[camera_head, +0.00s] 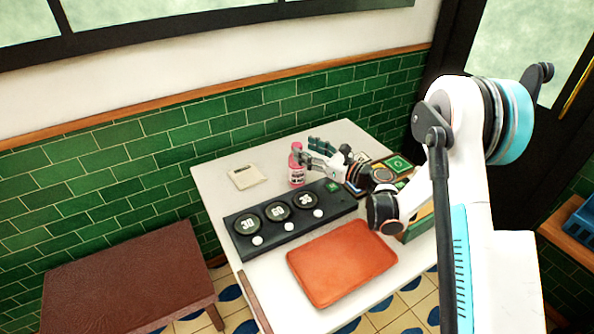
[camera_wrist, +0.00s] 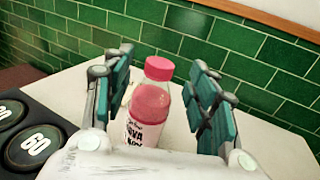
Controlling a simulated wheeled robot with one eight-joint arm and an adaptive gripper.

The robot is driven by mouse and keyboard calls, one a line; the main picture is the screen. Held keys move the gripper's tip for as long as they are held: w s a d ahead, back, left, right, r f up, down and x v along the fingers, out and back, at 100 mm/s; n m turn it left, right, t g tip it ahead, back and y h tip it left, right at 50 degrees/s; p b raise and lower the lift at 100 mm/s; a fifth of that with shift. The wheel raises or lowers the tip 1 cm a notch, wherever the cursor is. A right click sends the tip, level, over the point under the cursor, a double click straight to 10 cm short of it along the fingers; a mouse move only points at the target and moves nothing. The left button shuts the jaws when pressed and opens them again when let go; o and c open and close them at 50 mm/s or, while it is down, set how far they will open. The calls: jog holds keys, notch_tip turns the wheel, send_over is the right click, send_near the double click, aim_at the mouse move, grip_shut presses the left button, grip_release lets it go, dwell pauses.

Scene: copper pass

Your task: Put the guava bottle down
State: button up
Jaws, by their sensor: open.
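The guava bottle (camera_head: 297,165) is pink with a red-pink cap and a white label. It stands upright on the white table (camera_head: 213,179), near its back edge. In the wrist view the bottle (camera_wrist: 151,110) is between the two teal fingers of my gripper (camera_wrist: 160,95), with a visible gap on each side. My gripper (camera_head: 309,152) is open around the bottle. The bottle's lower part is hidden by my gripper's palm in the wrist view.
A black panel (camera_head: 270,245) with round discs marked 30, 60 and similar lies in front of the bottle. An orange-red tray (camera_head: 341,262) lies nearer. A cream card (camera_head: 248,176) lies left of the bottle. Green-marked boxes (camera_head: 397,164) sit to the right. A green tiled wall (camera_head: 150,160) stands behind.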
* * *
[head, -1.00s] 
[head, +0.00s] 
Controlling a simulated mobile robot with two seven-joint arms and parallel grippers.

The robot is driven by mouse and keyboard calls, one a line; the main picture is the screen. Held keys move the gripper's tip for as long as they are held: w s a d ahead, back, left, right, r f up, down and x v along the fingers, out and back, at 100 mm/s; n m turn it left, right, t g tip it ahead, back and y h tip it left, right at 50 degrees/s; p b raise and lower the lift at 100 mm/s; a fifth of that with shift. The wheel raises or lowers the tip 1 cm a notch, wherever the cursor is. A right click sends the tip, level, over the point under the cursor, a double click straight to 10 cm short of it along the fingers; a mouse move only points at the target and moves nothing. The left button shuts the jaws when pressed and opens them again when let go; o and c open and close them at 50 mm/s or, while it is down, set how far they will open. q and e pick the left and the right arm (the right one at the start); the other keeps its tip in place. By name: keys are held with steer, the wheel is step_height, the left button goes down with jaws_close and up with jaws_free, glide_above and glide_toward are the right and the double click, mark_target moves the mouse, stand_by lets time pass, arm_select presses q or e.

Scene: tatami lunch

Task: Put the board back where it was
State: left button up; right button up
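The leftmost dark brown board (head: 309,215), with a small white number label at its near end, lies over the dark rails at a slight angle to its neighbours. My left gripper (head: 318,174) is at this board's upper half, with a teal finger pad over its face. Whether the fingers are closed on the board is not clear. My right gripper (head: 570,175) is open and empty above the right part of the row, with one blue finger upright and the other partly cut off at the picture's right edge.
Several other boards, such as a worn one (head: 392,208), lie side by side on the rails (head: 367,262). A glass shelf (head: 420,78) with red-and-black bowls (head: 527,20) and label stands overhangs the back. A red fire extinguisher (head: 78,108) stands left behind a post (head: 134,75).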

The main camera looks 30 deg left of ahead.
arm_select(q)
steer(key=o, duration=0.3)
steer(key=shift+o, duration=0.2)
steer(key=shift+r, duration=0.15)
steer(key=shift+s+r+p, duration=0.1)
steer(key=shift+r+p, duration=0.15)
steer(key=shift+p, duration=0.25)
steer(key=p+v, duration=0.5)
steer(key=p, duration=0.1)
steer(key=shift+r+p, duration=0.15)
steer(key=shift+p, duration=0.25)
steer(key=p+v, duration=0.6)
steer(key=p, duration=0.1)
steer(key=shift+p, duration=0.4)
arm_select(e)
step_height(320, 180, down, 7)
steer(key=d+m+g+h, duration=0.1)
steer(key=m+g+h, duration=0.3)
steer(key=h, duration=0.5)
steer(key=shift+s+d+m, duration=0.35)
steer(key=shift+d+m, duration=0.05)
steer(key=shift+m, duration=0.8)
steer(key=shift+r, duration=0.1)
--
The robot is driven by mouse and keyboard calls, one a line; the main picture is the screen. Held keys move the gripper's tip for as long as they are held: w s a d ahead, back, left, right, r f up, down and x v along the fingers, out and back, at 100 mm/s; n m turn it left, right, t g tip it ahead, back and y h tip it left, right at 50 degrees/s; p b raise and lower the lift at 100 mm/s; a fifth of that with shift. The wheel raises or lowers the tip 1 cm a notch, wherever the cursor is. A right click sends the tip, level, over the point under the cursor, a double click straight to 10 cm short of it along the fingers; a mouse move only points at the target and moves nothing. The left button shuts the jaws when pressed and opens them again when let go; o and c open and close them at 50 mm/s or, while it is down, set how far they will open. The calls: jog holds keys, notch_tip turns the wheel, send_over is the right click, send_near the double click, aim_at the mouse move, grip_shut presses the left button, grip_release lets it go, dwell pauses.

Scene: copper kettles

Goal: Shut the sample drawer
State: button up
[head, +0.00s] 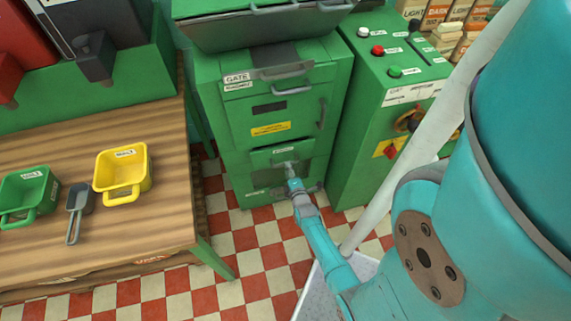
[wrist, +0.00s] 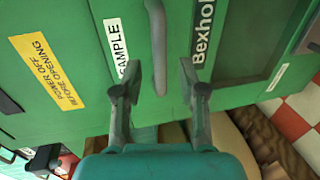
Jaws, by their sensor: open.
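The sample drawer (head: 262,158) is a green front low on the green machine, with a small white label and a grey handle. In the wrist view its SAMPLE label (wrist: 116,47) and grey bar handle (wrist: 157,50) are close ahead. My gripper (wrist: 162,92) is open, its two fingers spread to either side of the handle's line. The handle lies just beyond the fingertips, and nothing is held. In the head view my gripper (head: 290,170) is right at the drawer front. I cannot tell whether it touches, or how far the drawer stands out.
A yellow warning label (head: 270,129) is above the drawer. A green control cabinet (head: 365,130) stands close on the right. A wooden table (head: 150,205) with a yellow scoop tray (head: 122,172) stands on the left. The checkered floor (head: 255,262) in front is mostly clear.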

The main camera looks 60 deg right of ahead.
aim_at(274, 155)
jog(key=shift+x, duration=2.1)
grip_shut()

Direction> Report how many lines above hold the string "copper", giving nothing but the number.

Full response> 2